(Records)
☆ ☆ ☆
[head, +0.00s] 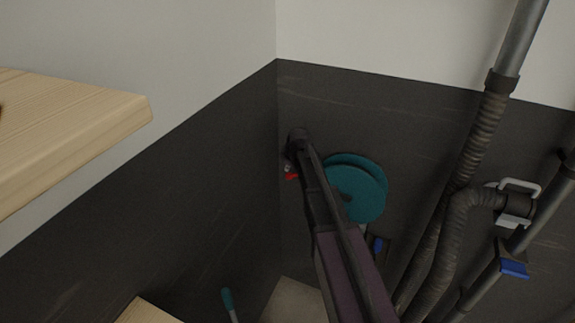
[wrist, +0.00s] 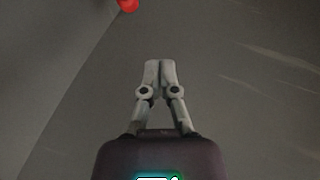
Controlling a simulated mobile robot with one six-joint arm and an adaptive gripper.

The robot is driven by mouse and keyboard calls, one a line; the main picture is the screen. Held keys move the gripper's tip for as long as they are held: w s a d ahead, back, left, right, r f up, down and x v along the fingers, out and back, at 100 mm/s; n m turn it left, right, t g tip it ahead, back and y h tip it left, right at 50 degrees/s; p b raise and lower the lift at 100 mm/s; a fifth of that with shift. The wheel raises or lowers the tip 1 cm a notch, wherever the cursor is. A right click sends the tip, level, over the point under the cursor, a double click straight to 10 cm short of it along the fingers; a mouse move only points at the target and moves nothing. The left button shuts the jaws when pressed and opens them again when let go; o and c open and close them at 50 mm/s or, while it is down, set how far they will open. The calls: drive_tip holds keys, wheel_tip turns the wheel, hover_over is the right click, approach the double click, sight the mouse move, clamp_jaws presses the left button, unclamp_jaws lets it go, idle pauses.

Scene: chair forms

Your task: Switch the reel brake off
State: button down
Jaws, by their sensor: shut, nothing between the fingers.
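A teal reel (head: 370,190) with two round flanges is on the dark wall near the corner, partly covered by my arm. A small red part (head: 291,176) shows to the left of my arm, near the corner. A red part also shows at the top edge of the wrist view (wrist: 127,5), cut off by the frame; I cannot tell whether it is the reel brake's switch or how it is set. My gripper (wrist: 160,65) is shut and empty, with its fingertips together below and right of that red part, apart from it in the picture. My arm mostly hides the gripper in the head view.
Ribbed hoses (head: 470,150) and grey pipes (head: 522,40) run down the right side, with a white bracket (head: 518,187) and a blue-ended fitting (head: 514,268). A small blue part (head: 377,245) sits below the reel. A wooden board (head: 80,125) juts in at left. A teal-handled tool (head: 228,300) is low down.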

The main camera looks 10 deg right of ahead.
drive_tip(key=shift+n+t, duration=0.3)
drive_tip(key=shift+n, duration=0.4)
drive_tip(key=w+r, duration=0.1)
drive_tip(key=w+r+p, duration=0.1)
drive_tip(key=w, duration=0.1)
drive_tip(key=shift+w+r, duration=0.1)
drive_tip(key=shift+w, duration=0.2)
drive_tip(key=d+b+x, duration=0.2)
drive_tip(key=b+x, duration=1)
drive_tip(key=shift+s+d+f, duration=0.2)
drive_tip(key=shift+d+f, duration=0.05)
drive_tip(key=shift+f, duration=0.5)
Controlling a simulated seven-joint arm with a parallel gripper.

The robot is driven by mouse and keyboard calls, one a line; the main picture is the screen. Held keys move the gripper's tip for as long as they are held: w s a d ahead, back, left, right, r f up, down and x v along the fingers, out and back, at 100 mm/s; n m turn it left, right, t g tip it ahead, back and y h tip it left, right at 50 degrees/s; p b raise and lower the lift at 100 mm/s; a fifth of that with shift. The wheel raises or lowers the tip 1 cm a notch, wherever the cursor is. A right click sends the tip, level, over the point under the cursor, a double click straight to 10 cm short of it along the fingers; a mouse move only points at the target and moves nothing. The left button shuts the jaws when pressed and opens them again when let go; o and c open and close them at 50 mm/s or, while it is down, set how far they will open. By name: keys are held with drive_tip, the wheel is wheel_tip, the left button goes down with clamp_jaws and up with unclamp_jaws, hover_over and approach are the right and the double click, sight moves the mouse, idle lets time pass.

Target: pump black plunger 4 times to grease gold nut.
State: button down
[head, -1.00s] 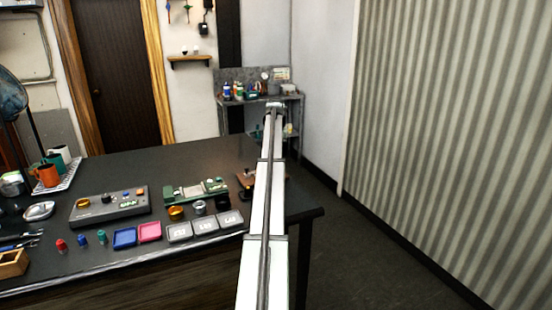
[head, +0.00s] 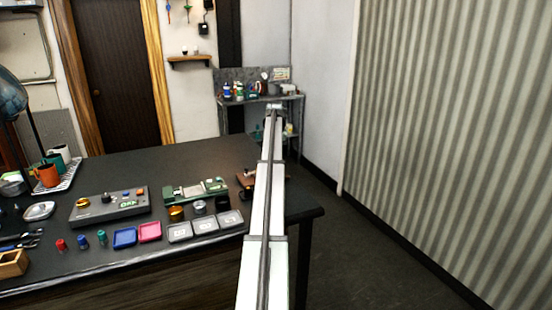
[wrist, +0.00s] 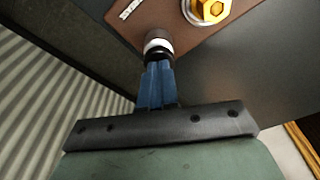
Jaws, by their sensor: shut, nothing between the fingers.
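The gold nut (wrist: 210,8) sits in a pale round holder at the top edge of the wrist view, partly cut off. The black plunger (wrist: 157,55), with a white band, stands at the tips of my gripper (wrist: 158,67). My blue fingers are shut, with nothing between them, and line up with the plunger's end. I cannot tell whether they touch it. In the head view, my arm hides the gripper, the plunger and the nut.
A brown board (wrist: 118,32) lies under the plunger and nut; part of it (head: 246,181) shows beside my arm at the table's right end. A grey control box (head: 108,206), a green device (head: 194,191) and several small trays lie to the left.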

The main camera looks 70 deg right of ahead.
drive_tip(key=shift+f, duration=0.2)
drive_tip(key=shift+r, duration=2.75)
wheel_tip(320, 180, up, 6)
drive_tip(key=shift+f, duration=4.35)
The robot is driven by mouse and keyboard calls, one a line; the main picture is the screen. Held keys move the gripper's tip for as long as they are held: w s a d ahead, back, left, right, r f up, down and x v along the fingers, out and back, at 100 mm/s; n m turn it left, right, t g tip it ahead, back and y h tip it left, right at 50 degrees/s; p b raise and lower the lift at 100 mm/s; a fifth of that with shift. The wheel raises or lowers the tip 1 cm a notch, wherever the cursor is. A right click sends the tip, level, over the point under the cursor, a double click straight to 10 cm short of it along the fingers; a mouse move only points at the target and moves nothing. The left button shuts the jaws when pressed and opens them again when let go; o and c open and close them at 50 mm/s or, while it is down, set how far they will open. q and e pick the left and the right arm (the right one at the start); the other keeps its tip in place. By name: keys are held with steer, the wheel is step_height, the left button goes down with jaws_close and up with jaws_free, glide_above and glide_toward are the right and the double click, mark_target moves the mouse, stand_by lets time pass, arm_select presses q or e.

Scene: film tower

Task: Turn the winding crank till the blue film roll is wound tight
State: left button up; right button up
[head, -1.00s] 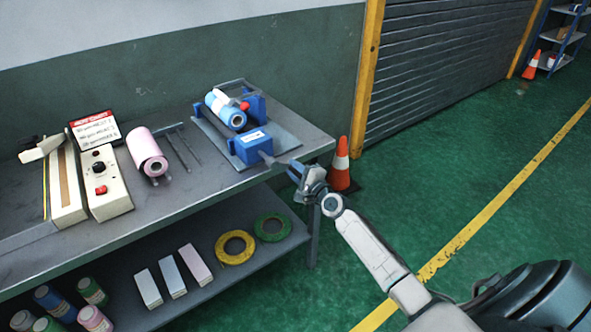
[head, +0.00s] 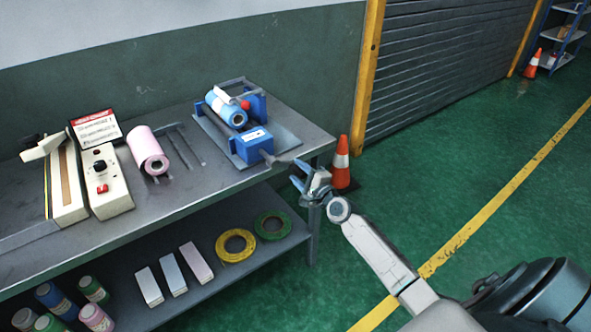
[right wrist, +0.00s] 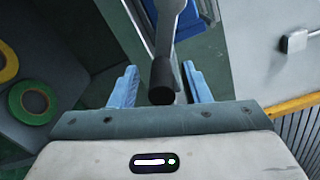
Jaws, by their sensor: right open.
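The blue film roll (head: 226,111) sits on the winding stand (head: 258,106) at the bench's right end. Whether the film is tight is too small to tell. The winding crank (head: 284,161) sticks out from the stand's blue box (head: 252,146) past the bench's edge. In the right wrist view its grey arm (right wrist: 167,35) ends in a black handle (right wrist: 162,82), between the two blue fingers with a gap on each side. My right gripper (head: 299,175) is open at the crank's end, and it also shows in the right wrist view (right wrist: 160,73). My left gripper is out of view.
The bench (head: 200,185) also bears a pink roll (head: 148,150) and a cream control box (head: 106,183). An orange cone (head: 341,162) stands close behind my right gripper.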

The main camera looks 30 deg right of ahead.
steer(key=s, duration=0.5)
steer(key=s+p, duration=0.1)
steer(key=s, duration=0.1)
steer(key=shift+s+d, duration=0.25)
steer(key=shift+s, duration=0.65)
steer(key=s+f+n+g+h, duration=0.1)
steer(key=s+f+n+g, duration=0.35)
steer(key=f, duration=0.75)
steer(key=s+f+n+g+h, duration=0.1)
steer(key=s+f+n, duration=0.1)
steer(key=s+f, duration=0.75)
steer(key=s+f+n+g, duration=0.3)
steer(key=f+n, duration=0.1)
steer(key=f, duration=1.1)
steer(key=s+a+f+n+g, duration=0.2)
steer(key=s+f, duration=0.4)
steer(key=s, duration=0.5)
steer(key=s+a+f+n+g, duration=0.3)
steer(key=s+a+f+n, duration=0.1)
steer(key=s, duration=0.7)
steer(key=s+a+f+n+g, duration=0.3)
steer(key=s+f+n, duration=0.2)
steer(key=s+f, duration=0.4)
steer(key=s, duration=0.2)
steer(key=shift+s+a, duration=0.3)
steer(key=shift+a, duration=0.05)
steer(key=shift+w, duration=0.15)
☆ ☆ ☆
Copy out the data above exactly, except the pictures.

[head, +0.00s] 
[wrist, +0.00s] 
Controlling a simulated mobile robot with one six-joint arm and an adaptive gripper.

The robot is driven by mouse and keyboard calls, one a line; the main picture is the screen. Held keys move the gripper's tip for as long as they are held: w s a d ahead, back, left, right, r f up, down and x v along the fingers, out and back, at 100 mm/s; n m turn it left, right, t g tip it ahead, back and y h tip it left, right at 50 degrees/s; p b raise and lower the lift at 100 mm/s; a fifth of that with shift. The wheel raises or lowers the tip 1 cm a notch, wherever the cursor is. A right click sends the tip, level, over the point under the cursor, a double click straight to 10 cm short of it along the fingers; a mouse move only points at the target and moves nothing. The left button shuts the jaws when pressed and opens them again when let go; o and c open and close them at 50 mm/s or, while it is down, set how far they will open. The calls: drive_tip holds keys, wheel_tip turns the wheel, hover_over is the right click, approach the double click, sight the mouse move, clamp_jaws presses the left button, unclamp_jaws lets it go, idle pauses.

Scene: chair forms

Your task: Switch the reel brake off
State: button down
Jaws, by their sensor: shut, nothing between the fingers.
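A teal reel (head: 370,190) with two round flanges is on the dark wall near the corner, partly covered by my arm. A small red part (head: 291,176) shows to the left of my arm, near the corner. A red part also shows at the top edge of the wrist view (wrist: 127,5), cut off by the frame; I cannot tell whether it is the reel brake's switch or how it is set. My gripper (wrist: 160,65) is shut and empty, with its fingertips together below and right of that red part, apart from it in the picture. My arm mostly hides the gripper in the head view.
Ribbed hoses (head: 470,150) and grey pipes (head: 522,40) run down the right side, with a white bracket (head: 518,187) and a blue-ended fitting (head: 514,268). A small blue part (head: 377,245) sits below the reel. A wooden board (head: 80,125) juts in at left. A teal-handled tool (head: 228,300) is low down.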

The main camera looks 10 deg right of ahead.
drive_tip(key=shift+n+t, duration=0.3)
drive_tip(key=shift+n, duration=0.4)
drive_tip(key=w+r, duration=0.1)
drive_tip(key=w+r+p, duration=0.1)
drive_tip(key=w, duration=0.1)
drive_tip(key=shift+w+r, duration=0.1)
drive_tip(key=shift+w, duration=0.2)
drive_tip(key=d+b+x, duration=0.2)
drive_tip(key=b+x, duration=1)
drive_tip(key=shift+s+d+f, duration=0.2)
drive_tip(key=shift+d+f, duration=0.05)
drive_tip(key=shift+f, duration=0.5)
Controlling a simulated seven-joint arm with a parallel gripper.

The robot is driven by mouse and keyboard calls, one a line; the main picture is the screen. Held keys move the gripper's tip for as long as they are held: w s a d ahead, back, left, right, r f up, down and x v along the fingers, out and back, at 100 mm/s; n m turn it left, right, t g tip it ahead, back and y h tip it left, right at 50 degrees/s; p b raise and lower the lift at 100 mm/s; a fifth of that with shift. The wheel raises or lowers the tip 1 cm a notch, wherever the cursor is. A right click sends the tip, level, over the point under the cursor, a double click straight to 10 cm short of it along the fingers; a mouse move only points at the target and moves nothing. The left button shuts the jaws when pressed and opens them again when let go; o and c open and close them at 50 mm/s or, while it is down, set how far they will open. By name: keys are held with drive_tip, the wheel is wheel_tip, the left button goes down with clamp_jaws and up with unclamp_jaws, hover_over and approach are the right and the double click, sight moves the mouse, idle lets time pass.

Target: pump black plunger 4 times to grease gold nut.
State: button down
[head, -1.00s] 
[head, +0.00s] 
[wrist, +0.00s] 
Jaws, by their sensor: shut, nothing between the fingers.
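The gold nut (wrist: 210,8) sits in a pale round holder at the top edge of the wrist view, partly cut off. The black plunger (wrist: 157,55), with a white band, stands at the tips of my gripper (wrist: 158,67). My blue fingers are shut, with nothing between them, and line up with the plunger's end. I cannot tell whether they touch it. In the head view, my arm hides the gripper, the plunger and the nut.
A brown board (wrist: 118,32) lies under the plunger and nut; part of it (head: 246,181) shows beside my arm at the table's right end. A grey control box (head: 108,206), a green device (head: 194,191) and several small trays lie to the left.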

The main camera looks 70 deg right of ahead.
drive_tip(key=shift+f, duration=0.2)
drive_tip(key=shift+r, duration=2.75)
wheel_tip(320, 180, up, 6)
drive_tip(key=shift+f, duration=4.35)
The robot is driven by mouse and keyboard calls, one a line; the main picture is the screen. Held keys move the gripper's tip for as long as they are held: w s a d ahead, back, left, right, r f up, down and x v along the fingers, out and back, at 100 mm/s; n m turn it left, right, t g tip it ahead, back and y h tip it left, right at 50 degrees/s; p b raise and lower the lift at 100 mm/s; a fifth of that with shift. The wheel raises or lowers the tip 1 cm a notch, wherever the cursor is. A right click sends the tip, level, over the point under the cursor, a double click straight to 10 cm short of it along the fingers; a mouse move only points at the target and moves nothing. The left button shuts the jaws when pressed and opens them again when let go; o and c open and close them at 50 mm/s or, while it is down, set how far they will open. q and e pick the left and the right arm (the right one at the start); the other keeps its tip in place. By name: keys are held with steer, the wheel is step_height, the left button goes down with jaws_close and up with jaws_free, glide_above and glide_toward are the right and the double click, mark_target moves the mouse, stand_by lets time pass, arm_select presses q or e.

Scene: film tower

Task: Turn the winding crank till the blue film roll is wound tight
State: left button up; right button up
[head, -1.00s] 
[head, +0.00s] 
[right wrist, +0.00s] 
Jaws, by their sensor: right open.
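The blue film roll (head: 226,111) sits on the winding stand (head: 258,106) at the bench's right end. Whether the film is tight is too small to tell. The winding crank (head: 284,161) sticks out from the stand's blue box (head: 252,146) past the bench's edge. In the right wrist view its grey arm (right wrist: 167,35) ends in a black handle (right wrist: 162,82), between the two blue fingers with a gap on each side. My right gripper (head: 299,175) is open at the crank's end, and it also shows in the right wrist view (right wrist: 160,73). My left gripper is out of view.
The bench (head: 200,185) also bears a pink roll (head: 148,150) and a cream control box (head: 106,183). An orange cone (head: 341,162) stands close behind my right gripper.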

The main camera looks 30 deg right of ahead.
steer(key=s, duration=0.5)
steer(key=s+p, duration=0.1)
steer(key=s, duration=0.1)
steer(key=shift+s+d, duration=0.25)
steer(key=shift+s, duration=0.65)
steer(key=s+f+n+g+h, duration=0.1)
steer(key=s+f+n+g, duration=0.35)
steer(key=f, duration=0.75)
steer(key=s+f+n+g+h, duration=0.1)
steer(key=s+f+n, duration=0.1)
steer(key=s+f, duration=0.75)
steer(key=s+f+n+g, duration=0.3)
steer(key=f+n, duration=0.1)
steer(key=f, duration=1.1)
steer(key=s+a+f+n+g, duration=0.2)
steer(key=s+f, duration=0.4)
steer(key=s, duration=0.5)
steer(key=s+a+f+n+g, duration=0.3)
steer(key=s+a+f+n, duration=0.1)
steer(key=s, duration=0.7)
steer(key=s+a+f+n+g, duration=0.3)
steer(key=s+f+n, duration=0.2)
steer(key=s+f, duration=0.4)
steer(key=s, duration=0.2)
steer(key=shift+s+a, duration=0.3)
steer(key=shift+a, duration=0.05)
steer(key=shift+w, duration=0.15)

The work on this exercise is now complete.